▶ _Stated problem_
Everything from the first line to the line containing "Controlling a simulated" is to be repeated exactly; nothing past it.

▶ _Material provided_
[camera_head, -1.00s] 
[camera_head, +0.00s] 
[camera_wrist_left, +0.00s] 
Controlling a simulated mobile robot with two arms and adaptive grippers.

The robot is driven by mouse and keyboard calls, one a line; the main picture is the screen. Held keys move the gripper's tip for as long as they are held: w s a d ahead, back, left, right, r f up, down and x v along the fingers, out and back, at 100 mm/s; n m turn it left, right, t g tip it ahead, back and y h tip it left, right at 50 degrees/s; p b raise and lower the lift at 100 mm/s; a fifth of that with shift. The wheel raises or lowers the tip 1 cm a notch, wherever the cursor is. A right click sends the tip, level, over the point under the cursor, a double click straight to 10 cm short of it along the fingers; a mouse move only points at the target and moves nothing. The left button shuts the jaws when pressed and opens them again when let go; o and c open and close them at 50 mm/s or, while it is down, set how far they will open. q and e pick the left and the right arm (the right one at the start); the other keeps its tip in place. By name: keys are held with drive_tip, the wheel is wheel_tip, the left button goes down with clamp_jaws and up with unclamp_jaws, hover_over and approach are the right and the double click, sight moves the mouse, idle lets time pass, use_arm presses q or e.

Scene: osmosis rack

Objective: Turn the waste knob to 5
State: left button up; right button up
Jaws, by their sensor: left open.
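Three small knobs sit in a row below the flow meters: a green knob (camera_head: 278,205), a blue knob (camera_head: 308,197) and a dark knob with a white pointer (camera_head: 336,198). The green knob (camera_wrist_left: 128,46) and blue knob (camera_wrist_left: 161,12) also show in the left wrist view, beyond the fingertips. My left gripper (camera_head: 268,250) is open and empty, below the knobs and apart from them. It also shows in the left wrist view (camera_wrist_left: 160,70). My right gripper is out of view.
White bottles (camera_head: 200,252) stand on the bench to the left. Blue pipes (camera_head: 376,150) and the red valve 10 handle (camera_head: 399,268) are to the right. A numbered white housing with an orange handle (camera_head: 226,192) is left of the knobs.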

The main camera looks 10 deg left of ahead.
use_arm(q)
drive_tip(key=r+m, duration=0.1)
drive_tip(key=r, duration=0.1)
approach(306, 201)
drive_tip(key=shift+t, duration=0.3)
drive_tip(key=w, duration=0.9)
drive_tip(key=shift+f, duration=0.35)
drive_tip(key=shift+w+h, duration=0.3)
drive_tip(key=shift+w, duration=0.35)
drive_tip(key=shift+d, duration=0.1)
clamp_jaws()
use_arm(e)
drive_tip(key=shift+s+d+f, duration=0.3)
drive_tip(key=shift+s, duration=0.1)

▶ _Answer in full_
[camera_head, -1.00s] 
[camera_head, +0.00s] 
[camera_wrist_left, +0.00s] 
Controlling a simulated mobile robot with two arms and adaptive grippers.

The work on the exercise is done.